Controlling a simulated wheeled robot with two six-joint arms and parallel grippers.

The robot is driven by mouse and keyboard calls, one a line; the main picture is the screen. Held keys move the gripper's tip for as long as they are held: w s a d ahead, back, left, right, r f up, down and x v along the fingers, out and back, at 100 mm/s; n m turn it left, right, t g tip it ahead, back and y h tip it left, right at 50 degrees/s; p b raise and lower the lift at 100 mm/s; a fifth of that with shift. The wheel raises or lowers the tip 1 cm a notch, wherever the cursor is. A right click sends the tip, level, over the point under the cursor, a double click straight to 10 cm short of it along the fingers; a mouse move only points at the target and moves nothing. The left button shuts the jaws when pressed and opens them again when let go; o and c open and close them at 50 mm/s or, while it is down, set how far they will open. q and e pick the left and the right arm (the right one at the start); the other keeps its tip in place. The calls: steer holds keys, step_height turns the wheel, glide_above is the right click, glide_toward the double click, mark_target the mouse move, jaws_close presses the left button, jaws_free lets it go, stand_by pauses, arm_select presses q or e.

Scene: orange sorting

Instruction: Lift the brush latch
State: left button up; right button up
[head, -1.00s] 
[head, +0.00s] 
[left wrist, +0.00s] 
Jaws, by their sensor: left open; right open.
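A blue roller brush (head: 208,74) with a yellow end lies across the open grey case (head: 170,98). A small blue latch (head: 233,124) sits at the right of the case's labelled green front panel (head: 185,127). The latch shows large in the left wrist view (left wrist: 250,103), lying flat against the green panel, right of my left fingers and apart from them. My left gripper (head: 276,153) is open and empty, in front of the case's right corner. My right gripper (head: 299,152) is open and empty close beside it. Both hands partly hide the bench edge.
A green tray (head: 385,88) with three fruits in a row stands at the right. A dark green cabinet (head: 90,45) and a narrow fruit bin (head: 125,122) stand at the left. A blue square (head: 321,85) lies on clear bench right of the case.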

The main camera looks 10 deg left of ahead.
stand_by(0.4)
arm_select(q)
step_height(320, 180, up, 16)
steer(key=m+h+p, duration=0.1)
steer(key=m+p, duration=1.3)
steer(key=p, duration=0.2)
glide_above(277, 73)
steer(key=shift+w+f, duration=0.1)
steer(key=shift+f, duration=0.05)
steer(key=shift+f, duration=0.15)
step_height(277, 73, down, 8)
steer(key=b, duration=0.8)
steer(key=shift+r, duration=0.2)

*YOUR GOAL*
Extract each line from the listing above, please, and repeat it exactly.

*TASK RESULT*
Controlling a simulated wheeled robot with two six-joint arms and parallel grippers.

The robot is driven by mouse and keyboard calls, one a line; the main picture is the screen. Held keys move the gripper's tip for as long as they are held: w s a d ahead, back, left, right, r f up, down and x v along the fingers, out and back, at 100 mm/s; n m turn it left, right, t g tip it ahead, back and y h tip it left, right at 50 degrees/s; p b raise and lower the lift at 100 mm/s; a fifth of that with shift. The wheel raises or lowers the tip 1 cm a notch, wherever the cursor is. A right click sends the tip, level, over the point under the cursor, a double click straight to 10 cm short of it along the fingers; a mouse move only points at the target and moves nothing. The left button shuts the jaws when pressed and opens them again when let go; o and c open and close them at 50 mm/s or, while it is down, set how far they will open. q and e pick the left and the right arm (the right one at the start); the other keeps its tip in place. The calls: steer holds keys, step_height turns the wheel, glide_above is the right click, glide_toward the double click, mark_target the mouse move, jaws_close presses the left button, jaws_free lets it go, stand_by pauses, arm_select presses q or e.

Scene: orange sorting

Instruction: Lift the brush latch
State: left button up; right button up
[head, -1.00s] 
[head, +0.00s] 
[left wrist, +0.00s] 
Jaws, by their sensor: left open; right open.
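A blue roller brush (head: 208,74) with a yellow end lies across the open grey case (head: 170,98). A small blue latch (head: 233,124) sits at the right of the case's labelled green front panel (head: 185,127). The latch shows large in the left wrist view (left wrist: 250,103), lying flat against the green panel, right of my left fingers and apart from them. My left gripper (head: 276,153) is open and empty, in front of the case's right corner. My right gripper (head: 299,152) is open and empty close beside it. Both hands partly hide the bench edge.
A green tray (head: 385,88) with three fruits in a row stands at the right. A dark green cabinet (head: 90,45) and a narrow fruit bin (head: 125,122) stand at the left. A blue square (head: 321,85) lies on clear bench right of the case.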

The main camera looks 10 deg left of ahead.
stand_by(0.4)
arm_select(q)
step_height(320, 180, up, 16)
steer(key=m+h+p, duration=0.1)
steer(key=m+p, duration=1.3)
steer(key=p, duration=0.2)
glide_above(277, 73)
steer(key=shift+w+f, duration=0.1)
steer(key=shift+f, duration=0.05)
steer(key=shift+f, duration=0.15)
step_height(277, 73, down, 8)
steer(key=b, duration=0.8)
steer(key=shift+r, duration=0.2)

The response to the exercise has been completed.